## THE PROBLEM
Extract all lines from the data beneath that include the word "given".

[START OF MATERIAL PROVIDED]

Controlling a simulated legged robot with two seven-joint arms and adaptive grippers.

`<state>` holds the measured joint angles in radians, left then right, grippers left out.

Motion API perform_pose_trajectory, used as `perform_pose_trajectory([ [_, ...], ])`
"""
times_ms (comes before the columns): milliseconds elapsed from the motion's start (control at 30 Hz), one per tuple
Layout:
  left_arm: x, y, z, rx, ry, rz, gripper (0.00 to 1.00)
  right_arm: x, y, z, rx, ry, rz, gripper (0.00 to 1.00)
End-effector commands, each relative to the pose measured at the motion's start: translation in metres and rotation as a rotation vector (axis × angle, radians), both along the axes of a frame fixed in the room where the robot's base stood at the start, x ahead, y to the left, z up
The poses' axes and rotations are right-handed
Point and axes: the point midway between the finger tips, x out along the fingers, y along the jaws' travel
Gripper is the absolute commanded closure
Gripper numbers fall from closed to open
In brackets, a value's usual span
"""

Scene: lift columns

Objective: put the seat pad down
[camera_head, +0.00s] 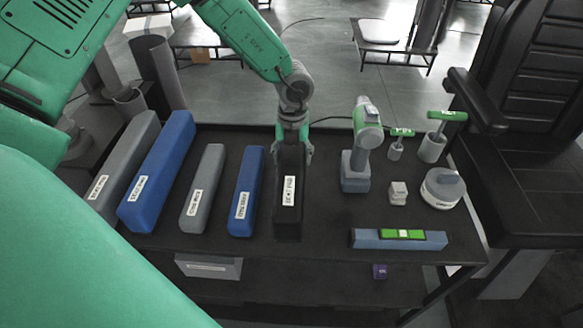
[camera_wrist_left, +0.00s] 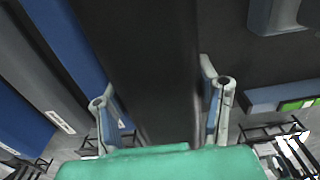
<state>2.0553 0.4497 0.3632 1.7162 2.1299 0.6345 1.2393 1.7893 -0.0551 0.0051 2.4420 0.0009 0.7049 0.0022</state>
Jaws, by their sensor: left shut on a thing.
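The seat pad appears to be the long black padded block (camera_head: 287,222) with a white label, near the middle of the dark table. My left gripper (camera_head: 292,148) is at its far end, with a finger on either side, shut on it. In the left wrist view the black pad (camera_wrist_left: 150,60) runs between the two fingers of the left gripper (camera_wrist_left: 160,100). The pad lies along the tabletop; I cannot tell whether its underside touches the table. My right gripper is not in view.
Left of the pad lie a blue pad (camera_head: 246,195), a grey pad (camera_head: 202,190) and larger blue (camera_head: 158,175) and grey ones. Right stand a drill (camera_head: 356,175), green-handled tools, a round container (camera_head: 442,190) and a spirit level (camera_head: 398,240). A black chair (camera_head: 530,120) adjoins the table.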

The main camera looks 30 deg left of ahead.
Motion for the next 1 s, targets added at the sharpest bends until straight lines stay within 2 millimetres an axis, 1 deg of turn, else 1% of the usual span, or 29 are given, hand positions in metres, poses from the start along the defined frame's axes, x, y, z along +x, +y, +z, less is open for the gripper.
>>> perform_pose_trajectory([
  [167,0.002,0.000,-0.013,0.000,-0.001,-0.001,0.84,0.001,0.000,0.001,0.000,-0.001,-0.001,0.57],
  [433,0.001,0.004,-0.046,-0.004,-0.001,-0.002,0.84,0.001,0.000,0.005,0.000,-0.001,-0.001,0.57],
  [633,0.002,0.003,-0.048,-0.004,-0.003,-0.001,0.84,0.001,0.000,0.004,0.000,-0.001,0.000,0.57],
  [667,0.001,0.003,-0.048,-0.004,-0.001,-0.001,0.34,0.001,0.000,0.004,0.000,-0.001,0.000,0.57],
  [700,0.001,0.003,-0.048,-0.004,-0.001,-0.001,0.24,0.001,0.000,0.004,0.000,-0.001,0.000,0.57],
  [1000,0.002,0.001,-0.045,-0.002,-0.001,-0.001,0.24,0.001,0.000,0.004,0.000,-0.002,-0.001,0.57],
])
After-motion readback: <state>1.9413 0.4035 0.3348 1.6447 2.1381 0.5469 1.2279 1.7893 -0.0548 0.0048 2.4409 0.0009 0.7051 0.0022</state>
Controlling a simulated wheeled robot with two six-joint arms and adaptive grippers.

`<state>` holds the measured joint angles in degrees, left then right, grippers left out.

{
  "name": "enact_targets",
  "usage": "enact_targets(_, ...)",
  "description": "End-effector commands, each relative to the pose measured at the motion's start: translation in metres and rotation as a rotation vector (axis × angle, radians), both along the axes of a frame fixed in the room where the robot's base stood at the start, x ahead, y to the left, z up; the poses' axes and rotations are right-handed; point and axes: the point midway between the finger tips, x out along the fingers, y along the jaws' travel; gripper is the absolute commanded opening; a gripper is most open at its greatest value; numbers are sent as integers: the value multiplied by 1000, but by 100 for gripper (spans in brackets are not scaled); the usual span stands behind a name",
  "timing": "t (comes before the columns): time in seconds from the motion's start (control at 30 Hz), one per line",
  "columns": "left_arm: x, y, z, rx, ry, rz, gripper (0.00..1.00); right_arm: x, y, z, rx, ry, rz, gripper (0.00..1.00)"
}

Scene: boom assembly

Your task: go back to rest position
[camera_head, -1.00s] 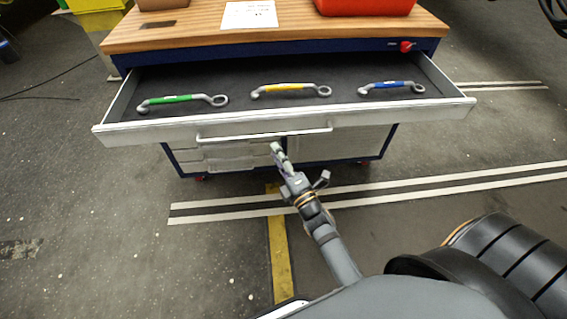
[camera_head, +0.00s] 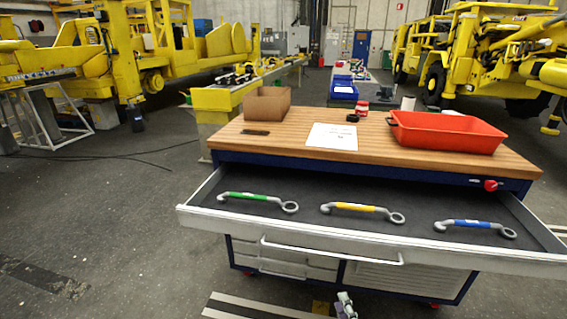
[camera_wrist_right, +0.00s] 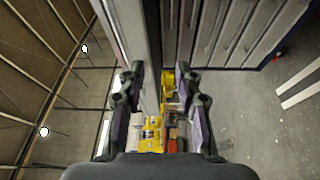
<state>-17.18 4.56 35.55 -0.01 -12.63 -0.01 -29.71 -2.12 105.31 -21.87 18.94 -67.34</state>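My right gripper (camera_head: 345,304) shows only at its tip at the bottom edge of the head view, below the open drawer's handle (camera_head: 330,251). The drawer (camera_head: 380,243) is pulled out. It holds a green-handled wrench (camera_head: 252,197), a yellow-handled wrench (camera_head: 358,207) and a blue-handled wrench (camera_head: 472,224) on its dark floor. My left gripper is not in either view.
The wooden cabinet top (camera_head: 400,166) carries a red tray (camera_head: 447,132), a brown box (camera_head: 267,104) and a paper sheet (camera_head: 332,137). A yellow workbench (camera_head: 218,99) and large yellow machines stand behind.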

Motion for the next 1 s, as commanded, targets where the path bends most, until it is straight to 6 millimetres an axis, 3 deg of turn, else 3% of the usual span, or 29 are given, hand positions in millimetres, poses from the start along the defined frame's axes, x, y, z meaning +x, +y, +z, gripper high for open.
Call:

[END OF MATERIAL PROVIDED]

## REPLY TO THE TASK
Motion for the next 1 s, targets added at the sharpest bends until straight lines stay within 2 millimetres an axis, 1 deg of turn, else 1% of the usual span, or 29 are given, hand positions in metres, poses from the start along the defined frame's axes, x, y, z along +x, +y, +z, less is open for the gripper.
Motion for the next 1 s, as commanded, targets where the path bends most, until it is straight to 6 millimetres an axis, 3 deg of turn, else 3% of the usual span, or 29 are given, hand positions in millimetres, poses from the start along the defined frame's axes, x, y, z meaning +x, +y, +z, gripper high for open.

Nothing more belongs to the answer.